I belatedly noticed that Glenn West has written another Business Law Today article. This one is entitled On the Meaning of “Material”. In it, he cites my 2023 law review article The Word Material Is Ambiguous in Contracts, Why That’s a Problem, and How to Fix It. It’s nice that someone noticed it! 🙂
Here are a couple of thoughts prompted by Glenn’s article.
Yes, Material Is Ambiguous
It’s understandable that the Delaware Court of Chancery has limited itself to noting that—to use Glenn’s words—“a ‘materiality’ qualifier imposes a much lower standard for measuring the significance of a breach than does the term ‘material adverse effect.’” But no one should mistake that distinction for a feature. Instead, it’s a bug—the word material is not only vague, it’s also ambiguous. As I detail in my law review article, the result is uncertainty and confusion.
Courts are in the mucky business of resolving disputes over confusing contract language. They’re not in the business of scholarship, and they’re not in the business of recommending how to draft contracts more clearly.
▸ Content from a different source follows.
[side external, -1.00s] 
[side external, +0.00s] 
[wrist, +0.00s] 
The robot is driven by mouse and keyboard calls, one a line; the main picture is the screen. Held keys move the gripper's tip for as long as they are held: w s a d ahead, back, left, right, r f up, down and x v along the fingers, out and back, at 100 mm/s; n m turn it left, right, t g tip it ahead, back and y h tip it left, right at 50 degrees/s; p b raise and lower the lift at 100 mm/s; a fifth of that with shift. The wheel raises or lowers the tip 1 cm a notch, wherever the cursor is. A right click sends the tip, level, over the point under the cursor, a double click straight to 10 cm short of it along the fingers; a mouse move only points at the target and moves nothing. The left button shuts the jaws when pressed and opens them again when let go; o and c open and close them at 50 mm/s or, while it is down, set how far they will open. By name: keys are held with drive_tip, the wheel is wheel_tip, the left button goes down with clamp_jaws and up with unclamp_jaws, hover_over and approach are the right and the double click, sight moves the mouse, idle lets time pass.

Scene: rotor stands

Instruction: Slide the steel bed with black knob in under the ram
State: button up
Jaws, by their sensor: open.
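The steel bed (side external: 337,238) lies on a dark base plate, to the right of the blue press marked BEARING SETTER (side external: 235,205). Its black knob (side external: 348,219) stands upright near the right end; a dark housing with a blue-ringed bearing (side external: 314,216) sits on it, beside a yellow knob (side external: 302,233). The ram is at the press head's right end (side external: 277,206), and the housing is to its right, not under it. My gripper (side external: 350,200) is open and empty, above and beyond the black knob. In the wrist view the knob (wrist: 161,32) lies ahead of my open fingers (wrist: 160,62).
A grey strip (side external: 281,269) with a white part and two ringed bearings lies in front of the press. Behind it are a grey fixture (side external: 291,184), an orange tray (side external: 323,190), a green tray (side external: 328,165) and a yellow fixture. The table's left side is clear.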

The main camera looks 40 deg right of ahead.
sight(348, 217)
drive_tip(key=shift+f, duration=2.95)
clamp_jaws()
I’m in both of those businesses, so in my law review article, and in A Manual of Style for Contract Drafting, I recommend that in those contexts where using material is conducive to confusion, you use another way to express whichever meaning of material you wish to express—nontrivial or dealbreaker (whether using the word dealbreaker or a wordier alternative).
Nontrivial and Dealbreaker Are All You Got
Glenn is uncertain about the alternative meanings I propose:
But that stark dichotomy between material meaning simply “nontrivial” and its common-law meaning of an actual “dealbreaker” is not what most transactional lawyers are seeking to convey with the word material. Instead, it’s something a little more than the merely “nontrivial” meaning and a lot less than the “dealbreaker” meaning.
He goes on to contemplate using “numerical thresholds,” such as “five percent.”
If you can use a numerical threshold, congratulations—you’ve escaped the clutches of vagueness! The rest of us have to manage vagueness the best we can.
In that regard, I’m not sure it’s feasible to assess what most transactional lawyers are seeking. And even if it were, in the absence of numerical thresholds, it’s likely that all you’d get is vagueness stew. Lawyers and judges a prone to coming up with a lot of vague words in trying to articulate what a vague standard means, as if at some point that will cause the vague standard to magically stop being vague.
Contracts call for vagueness that ties an increase in importance to a change in incentives—what I call “inflection-point vagueness.” That’s distinct from what I call “free-floating vagueness,” as exhibited by minor (at the lower end) and significant, important, and substantial, among other words (at the higher end). In the case of free-floating vagueness, it’s not clear what quantum is involved. How far down from the maximum can you go before something stops being substantial? How far up from the minimum can you go before something stops being minor? Even if you think you know the answer, it’s a matter of chance whether the other party feels the same way.
Regarding inflection-point vaguness, one inflection point arises when something becomes important enough that it would matter to a reasonable person in the position of the party in question. The other obvious inflection point for establishing importance relates to transactions, and it occurs when something is important enough that the deal depends on it. Hence nontrivial and dealbreaker.
You don’t like nontrivial and dealbreaker? Well, that’s all you got. You have no basis for assuming that using instead your own private, arbitrary standard will work out for you.